Wladimir Putin hat die Luftschläge der Ukraine jetzt also wohl ernst zu nehmen begonnen: Wie das Online-Magazin Meta Defense berichtet, sei das russische S-500-System mit dem Namen „Prometheus“ sogar in der Lage Hyperschallraketen abzufangen. Prometheus gehört laut der griechischen Mythologie dem Göttergeschlecht der Titanen an und gilt als Begründer der menschlichen Zivilisation – er soll den Menschen beispielsweise auch das Feuer gebracht haben. Das S-500-System ist die Ergänzung zu den bisher eingesetzten S-300 und S-400-Systemen und wird sie langfristig in der russischen Luftwaffe ersetzen.

Aus Angst vor F-16-Kampfjets: Letzte Hoffnung „Prometheus“ – der Titan gegen niedrig fliegende Satelliten

Die S-500 Prometheus soll ein Boden-Luft-Abwehrsystem vom Ende des Jahres 2020 sein; das Magazin Europäische Sicherheit & Technik berichtet von der Indienststellung einer ersten Brigade im Oktober 2021. Möglicherweise verfügt eine russische Luftabwehr-Brigade wie diese über 240 Abwehr-Raketen laut Informationen des russischen Magazins Top War.

Die S-500 soll in großen Entfernungen und großen Höhen gegen ballistische Raketen wirken können, sowie gegen aerodynamische Ziele, außerdem gegen Marschflugkörper beziehungsweise Hyperschallraketen oder Satelliten in niedriger Umlaufbahn. Die angegebene Erfassungsreichweite betrage 2.000 Kilometer, während die Einsatzreichweite bei 600 Kilometer liege, wie Europäische Sicherheit & Technik schreibt. Das Radar des Systems sei laut Hersteller auch in der Lage, die neuesten Tarnkappenziele, wie B-21-Bomber, aufzuspüren und könnte durch seine Fähigkeiten, die Angst von Putins Streitkräften vor den F-16-Kampfjets zumindest etwas Dämpfen.

Vor F-16-Kampfjet-Lieferung: Tappt Russland möglicherweise auf der Krim in eine Ukraine-Falle?

Gedacht war das System, verschiedenen Medien zufolge, für die Verteidigung wertvoller Ziele wie die russischen Städte Moskau und Sankt-Petersburg. Mittlerweile scheinen die S-500 also auch für weniger wichtige Ziele wie die Krim im Einsatz zu sein. Möglicherweise versucht die Ukraine auch nur, Putin in die Irre zu führen – diese Idee entwirft das Institute für the Study of War (ISW):

Die aktuellen Bemühungen der Ukraine nach Schwächung der russischen Luftabwehr auf der Krim könnten den Zweck verfolgen, „mehr russische Luftabwehranlagen auf die Krim zu ziehen und diese damit anfällig für weitere ukrainische Angriffe zu machen“, wie das ISW schreibt.

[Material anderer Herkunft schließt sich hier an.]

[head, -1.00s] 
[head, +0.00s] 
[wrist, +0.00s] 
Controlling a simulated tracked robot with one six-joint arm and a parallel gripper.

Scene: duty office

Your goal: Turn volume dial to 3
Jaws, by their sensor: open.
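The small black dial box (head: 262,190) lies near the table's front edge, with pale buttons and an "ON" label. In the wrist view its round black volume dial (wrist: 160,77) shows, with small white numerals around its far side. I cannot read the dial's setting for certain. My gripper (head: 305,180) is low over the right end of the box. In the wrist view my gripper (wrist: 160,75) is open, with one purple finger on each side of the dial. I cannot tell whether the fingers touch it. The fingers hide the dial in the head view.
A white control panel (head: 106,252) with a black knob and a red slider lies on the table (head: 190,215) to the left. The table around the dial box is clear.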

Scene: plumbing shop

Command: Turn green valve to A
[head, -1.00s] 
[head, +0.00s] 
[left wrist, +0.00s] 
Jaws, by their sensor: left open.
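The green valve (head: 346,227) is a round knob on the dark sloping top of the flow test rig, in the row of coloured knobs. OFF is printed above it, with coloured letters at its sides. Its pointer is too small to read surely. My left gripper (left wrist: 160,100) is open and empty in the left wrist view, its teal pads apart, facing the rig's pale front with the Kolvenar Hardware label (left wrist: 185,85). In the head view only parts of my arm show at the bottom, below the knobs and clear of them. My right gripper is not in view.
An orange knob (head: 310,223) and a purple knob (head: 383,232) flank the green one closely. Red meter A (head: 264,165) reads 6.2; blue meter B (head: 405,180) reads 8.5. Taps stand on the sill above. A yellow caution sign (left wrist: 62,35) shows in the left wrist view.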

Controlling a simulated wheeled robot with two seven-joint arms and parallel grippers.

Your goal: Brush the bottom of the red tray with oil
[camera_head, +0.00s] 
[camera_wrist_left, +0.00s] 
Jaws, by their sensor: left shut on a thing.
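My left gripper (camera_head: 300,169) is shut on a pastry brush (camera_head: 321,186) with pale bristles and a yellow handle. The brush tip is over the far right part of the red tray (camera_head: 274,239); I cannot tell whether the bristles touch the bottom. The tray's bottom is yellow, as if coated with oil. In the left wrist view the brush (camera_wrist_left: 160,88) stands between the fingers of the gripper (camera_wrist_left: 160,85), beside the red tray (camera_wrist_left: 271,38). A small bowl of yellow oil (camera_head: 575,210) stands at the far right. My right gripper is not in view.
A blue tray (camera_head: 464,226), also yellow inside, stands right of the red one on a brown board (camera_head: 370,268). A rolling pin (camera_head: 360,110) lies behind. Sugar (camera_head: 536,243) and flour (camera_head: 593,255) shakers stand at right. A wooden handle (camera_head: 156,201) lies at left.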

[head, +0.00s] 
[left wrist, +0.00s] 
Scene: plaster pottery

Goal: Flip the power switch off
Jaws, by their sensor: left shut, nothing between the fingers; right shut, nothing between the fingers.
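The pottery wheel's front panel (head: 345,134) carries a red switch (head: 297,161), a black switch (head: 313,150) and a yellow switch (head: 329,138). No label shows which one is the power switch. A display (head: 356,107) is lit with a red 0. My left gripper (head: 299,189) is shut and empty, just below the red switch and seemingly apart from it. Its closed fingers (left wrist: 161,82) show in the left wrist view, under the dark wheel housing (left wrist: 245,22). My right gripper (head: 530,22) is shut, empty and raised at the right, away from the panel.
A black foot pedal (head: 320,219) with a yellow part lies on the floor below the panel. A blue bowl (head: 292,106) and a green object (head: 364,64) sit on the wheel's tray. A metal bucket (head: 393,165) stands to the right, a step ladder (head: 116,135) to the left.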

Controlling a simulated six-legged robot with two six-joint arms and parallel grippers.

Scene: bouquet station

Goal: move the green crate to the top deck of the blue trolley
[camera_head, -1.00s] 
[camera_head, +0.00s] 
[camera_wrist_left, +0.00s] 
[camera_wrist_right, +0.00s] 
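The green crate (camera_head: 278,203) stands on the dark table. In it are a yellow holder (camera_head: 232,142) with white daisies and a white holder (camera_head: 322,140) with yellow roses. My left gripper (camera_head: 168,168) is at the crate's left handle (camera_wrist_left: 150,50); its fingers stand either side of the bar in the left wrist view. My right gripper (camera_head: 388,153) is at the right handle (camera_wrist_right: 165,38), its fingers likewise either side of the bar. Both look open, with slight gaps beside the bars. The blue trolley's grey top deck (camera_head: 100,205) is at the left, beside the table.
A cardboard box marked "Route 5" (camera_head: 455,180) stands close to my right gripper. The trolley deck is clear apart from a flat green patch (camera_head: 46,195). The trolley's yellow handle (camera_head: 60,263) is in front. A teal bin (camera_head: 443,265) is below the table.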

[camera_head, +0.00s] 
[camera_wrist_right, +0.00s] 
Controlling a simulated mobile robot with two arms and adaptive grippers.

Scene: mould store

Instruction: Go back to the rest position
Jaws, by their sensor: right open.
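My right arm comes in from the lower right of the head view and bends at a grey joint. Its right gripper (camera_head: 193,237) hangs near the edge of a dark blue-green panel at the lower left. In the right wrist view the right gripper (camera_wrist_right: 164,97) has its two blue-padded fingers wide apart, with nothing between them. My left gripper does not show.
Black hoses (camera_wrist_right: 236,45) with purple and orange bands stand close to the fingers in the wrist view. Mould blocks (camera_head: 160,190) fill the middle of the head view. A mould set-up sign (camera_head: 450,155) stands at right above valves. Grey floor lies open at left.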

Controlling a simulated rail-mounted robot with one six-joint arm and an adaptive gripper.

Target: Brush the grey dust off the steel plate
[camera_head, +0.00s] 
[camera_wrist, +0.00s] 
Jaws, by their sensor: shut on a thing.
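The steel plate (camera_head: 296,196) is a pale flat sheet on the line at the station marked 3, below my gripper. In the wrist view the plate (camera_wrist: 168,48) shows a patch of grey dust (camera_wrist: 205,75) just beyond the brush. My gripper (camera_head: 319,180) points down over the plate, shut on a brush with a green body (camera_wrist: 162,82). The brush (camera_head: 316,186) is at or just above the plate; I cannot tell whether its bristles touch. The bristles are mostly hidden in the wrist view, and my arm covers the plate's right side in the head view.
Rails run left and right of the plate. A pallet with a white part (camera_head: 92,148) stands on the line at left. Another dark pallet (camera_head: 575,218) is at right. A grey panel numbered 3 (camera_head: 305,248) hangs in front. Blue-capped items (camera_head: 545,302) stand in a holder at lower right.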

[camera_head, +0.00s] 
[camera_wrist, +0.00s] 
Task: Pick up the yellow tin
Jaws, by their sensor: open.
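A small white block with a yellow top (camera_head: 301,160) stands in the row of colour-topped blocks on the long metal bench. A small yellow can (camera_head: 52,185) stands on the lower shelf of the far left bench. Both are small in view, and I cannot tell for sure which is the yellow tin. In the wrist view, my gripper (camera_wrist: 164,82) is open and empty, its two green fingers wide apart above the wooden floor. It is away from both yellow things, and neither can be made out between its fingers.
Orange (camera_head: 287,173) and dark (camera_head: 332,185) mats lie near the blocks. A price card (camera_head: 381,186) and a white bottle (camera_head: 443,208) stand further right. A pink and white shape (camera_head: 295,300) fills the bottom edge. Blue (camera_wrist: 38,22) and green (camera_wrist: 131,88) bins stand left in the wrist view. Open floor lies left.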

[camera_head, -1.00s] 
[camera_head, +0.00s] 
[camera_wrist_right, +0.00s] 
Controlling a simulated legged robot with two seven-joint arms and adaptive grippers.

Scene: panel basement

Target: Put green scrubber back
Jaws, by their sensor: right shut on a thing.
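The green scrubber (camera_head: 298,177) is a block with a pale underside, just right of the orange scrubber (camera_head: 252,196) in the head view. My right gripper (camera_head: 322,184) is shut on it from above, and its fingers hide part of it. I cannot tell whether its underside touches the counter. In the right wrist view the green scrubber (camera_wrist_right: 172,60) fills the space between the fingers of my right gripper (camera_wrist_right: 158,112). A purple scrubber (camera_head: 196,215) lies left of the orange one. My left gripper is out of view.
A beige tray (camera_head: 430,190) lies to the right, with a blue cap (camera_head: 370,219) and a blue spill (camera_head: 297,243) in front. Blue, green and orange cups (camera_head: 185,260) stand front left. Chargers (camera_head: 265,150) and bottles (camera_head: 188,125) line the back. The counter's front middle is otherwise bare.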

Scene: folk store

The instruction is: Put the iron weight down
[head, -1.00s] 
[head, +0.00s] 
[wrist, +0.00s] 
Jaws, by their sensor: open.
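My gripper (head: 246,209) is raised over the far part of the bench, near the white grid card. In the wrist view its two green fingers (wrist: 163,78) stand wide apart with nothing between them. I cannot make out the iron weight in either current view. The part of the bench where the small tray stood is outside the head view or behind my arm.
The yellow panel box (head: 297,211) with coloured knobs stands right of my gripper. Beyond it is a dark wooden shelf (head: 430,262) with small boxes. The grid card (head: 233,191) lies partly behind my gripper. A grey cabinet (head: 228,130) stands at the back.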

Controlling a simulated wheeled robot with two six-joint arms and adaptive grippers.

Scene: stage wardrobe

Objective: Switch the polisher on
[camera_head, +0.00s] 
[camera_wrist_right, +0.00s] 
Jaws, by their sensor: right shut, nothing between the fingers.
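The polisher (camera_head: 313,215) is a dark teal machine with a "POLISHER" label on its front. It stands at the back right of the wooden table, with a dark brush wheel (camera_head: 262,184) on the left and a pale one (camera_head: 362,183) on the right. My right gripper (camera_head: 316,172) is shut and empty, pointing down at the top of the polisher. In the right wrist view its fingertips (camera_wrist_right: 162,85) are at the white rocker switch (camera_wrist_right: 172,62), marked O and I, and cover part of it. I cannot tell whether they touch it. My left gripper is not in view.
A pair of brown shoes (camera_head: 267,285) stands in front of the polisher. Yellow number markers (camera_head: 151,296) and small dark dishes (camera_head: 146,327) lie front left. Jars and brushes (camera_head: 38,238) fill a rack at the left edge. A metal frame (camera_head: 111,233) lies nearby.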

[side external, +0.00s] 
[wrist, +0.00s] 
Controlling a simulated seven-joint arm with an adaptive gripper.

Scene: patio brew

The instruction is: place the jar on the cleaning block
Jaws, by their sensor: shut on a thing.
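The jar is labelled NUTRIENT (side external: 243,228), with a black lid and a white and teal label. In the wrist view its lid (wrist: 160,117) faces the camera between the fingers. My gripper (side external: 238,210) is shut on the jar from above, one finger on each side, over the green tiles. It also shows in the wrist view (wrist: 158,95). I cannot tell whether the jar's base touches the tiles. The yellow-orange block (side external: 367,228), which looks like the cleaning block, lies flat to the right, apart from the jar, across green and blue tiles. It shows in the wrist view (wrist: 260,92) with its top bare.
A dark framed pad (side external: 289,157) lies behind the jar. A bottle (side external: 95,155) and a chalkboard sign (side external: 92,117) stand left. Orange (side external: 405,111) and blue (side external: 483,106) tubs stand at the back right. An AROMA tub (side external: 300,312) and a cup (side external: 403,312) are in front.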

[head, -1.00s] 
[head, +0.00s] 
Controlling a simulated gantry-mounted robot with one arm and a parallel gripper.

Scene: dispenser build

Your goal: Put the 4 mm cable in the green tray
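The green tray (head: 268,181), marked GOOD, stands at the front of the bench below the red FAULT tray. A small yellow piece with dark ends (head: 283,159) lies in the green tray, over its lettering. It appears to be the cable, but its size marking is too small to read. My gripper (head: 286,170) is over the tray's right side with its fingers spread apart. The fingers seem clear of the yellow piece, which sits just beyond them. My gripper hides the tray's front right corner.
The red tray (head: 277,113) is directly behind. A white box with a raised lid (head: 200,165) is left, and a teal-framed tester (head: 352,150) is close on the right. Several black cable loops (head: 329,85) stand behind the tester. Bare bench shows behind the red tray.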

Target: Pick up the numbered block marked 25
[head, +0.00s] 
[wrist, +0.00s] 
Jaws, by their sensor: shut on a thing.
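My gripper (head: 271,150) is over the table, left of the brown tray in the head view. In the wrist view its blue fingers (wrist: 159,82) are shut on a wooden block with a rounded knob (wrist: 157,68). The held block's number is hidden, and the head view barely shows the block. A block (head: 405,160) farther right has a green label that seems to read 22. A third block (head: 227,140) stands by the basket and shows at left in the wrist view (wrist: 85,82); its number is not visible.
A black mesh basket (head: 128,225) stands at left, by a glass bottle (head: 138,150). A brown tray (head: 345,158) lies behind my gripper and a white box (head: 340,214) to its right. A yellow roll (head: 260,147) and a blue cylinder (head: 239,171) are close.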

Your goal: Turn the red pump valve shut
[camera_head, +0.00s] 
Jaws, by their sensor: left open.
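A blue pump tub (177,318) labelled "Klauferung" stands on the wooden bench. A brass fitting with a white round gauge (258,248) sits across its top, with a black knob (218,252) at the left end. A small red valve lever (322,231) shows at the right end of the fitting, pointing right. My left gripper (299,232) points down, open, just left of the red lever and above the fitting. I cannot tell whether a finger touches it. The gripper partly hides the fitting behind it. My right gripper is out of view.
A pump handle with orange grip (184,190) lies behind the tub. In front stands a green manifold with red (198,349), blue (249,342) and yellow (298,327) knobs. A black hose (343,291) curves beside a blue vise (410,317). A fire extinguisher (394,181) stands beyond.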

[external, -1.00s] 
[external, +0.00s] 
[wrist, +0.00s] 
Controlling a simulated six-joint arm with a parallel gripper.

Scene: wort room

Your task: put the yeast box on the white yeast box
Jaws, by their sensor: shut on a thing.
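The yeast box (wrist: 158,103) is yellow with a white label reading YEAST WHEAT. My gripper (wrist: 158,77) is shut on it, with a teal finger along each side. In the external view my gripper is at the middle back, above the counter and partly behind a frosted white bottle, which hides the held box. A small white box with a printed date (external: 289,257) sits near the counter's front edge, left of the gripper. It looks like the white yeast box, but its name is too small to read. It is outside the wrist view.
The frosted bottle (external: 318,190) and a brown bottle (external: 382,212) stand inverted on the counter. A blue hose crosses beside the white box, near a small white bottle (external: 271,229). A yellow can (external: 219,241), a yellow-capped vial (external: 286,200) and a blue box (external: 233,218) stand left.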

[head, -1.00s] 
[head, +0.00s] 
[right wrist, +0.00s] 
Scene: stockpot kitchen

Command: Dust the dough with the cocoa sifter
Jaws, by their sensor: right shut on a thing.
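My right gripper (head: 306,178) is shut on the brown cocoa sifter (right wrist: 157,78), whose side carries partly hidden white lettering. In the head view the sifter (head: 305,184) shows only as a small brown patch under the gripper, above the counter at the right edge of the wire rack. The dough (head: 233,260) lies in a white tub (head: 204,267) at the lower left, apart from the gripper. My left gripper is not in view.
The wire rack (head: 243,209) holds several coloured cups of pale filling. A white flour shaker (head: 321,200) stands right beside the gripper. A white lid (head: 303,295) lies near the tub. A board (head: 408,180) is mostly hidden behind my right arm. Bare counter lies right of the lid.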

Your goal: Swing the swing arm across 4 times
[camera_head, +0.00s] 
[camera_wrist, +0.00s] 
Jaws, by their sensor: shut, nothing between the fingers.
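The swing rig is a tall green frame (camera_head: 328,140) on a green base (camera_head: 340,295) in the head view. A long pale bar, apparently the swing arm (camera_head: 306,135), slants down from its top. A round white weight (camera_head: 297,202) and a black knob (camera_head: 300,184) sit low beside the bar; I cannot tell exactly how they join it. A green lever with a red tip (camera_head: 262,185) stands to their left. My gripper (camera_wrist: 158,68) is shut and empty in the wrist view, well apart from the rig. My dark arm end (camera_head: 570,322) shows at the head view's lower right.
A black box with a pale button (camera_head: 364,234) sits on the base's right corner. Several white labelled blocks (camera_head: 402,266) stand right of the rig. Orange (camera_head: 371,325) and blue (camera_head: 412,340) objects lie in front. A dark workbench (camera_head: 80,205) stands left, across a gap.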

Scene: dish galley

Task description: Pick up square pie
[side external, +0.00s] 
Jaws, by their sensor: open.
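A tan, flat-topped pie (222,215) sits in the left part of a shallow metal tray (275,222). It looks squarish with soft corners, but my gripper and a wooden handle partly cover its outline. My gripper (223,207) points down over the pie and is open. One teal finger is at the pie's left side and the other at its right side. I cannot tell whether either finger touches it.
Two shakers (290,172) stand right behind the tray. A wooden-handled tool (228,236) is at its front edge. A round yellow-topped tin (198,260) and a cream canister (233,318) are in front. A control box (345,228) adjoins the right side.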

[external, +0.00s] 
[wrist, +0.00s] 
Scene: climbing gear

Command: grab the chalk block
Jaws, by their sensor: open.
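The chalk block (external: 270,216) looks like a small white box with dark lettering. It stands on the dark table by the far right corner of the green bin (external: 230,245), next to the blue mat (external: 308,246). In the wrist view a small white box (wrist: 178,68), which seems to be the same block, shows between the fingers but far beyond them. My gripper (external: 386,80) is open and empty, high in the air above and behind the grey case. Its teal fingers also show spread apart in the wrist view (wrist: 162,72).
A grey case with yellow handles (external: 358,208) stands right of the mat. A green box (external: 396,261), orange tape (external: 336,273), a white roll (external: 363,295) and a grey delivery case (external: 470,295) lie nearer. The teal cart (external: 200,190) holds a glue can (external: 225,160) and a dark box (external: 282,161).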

Countdown für die F-16-Kampfjets für die Ukraine – Russland nutzt die Zeit zur Vorbereitung

Die Ukraine könnte demnach bemüht sein, die russische Abwehr zu zermürben, „was der Ukraine langfristig eine effizientere Nutzung bemannter Starrflügelflugzeuge (insbesondere mit F-16-Kampfflugzeugen) ermöglichen könnte“, schreibt das ISW. Spätestens im Juli sollen die F-16 an der Front einfliegen. Radio Free Europe hatte den US-Testpiloten David Kern dahingehend zitiert, dass seiner Vermutung nach die F-16 wohl eher als Artillerie am Himmel eingesetzt würden. Insofern wird Russland womöglich tatsächlich die Zeit bis zum Eintreffen der neuen Bedrohung aus der Luft dazu nutzen, den Schirm über der Krim enger zu spannen.

Das ISW dokumentiert aktuell verstärkte Angriffe auf russische Luftabwehrstellungen – die Krim scheint tatsächlich momentan die einzige Front zu sein, in der die Ukraine über die größte Handlungsfreiheit verfügt.

Erfolgreich Ukraine-Angriffe auf der Krim: Russland verliert S-300-Anlagen und S-400-Radarsystem

Der ukrainische Generalstab hatte demnach zuletzt am 12. Juni berichtet, dass ukrainische Streitkräfte in der Nacht vom 11. auf den 12. Juni eine S-300-Flugabwehrbatterie und zwei S-400-Flugabwehrbatterien in der Nähe der besetzten Gebiete Belbek und Sewastopol auf der Krim angegriffen hätten, berichtet das ISW: „Am 12. Juni veröffentlichte geolokalisierte Bilder zeigen beschädigte und zerstörte russische S-300-Anlagen nördlich des besetzten Jewpatorija und ein zerstörtes russisches S-400-Radarsystem südlich des besetzten Dschankoi und stützen damit den Bericht des ukrainischen Generalstabs über Angriffe auf russische Luftabwehranlagen in diesen Gebieten.“

Hohe Verluste für Russland auf der Krim: „Expermientelles“ Waffensystem nur in geringer Stückzahl stationiert

Über die Menge der verfügbaren S-500 sind keine Angaben veröffentlicht, aber Kyrylo Budanov vom ukrainischen Geheimdienst vermutet, dass die S-500 nur in einzelnen Komponenten und in geringer Stückzahl auf die Krim verlegt worden sind – offenbar rechnet Russland dort mit hohen Verlusten.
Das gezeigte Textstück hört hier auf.